## GIVEN DATA

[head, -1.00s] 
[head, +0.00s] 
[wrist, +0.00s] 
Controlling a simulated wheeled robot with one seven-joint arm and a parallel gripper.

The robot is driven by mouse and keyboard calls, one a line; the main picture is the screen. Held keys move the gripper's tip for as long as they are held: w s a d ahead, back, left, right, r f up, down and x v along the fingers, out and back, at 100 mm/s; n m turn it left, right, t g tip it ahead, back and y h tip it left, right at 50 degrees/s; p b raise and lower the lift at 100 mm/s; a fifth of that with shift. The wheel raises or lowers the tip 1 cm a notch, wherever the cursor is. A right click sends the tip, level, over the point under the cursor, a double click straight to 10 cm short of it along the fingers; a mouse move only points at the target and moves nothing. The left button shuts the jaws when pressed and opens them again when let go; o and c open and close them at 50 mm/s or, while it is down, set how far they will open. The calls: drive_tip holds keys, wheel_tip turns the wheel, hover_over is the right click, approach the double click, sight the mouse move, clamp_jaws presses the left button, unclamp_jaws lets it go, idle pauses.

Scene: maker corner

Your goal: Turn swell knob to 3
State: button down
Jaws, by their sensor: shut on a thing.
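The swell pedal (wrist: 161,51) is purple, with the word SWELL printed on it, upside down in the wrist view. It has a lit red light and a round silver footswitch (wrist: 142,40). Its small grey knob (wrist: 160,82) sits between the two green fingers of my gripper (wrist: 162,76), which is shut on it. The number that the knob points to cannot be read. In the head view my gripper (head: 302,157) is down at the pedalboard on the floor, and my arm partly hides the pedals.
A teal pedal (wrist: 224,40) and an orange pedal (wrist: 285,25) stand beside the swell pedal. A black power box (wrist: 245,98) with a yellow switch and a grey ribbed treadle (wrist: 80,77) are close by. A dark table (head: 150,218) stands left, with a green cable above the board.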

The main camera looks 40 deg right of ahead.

## REQUIRED TASK
Extract the complete listing above, reproducing each line exactly.

## EXERCISE ANSWER
[head, -1.00s] 
[head, +0.00s] 
[wrist, +0.00s] 
Controlling a simulated wheeled robot with one seven-joint arm and a parallel gripper.

The robot is driven by mouse and keyboard calls, one a line; the main picture is the screen. Held keys move the gripper's tip for as long as they are held: w s a d ahead, back, left, right, r f up, down and x v along the fingers, out and back, at 100 mm/s; n m turn it left, right, t g tip it ahead, back and y h tip it left, right at 50 degrees/s; p b raise and lower the lift at 100 mm/s; a fifth of that with shift. The wheel raises or lowers the tip 1 cm a notch, wherever the cursor is. A right click sends the tip, level, over the point under the cursor, a double click straight to 10 cm short of it along the fingers; a mouse move only points at the target and moves nothing. The left button shuts the jaws when pressed and opens them again when let go; o and c open and close them at 50 mm/s or, while it is down, set how far they will open. The calls: drive_tip holds keys, wheel_tip turns the wheel, hover_over is the right click, approach the double click, sight the mouse move, clamp_jaws presses the left button, unclamp_jaws lets it go, idle pauses.

Scene: maker corner

Your goal: Turn swell knob to 3
State: button down
Jaws, by their sensor: shut on a thing.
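The swell pedal (wrist: 161,51) is purple, with the word SWELL printed on it, upside down in the wrist view. It has a lit red light and a round silver footswitch (wrist: 142,40). Its small grey knob (wrist: 160,82) sits between the two green fingers of my gripper (wrist: 162,76), which is shut on it. The number that the knob points to cannot be read. In the head view my gripper (head: 302,157) is down at the pedalboard on the floor, and my arm partly hides the pedals.
A teal pedal (wrist: 224,40) and an orange pedal (wrist: 285,25) stand beside the swell pedal. A black power box (wrist: 245,98) with a yellow switch and a grey ribbed treadle (wrist: 80,77) are close by. A dark table (head: 150,218) stands left, with a green cable above the board.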

The main camera looks 40 deg right of ahead.

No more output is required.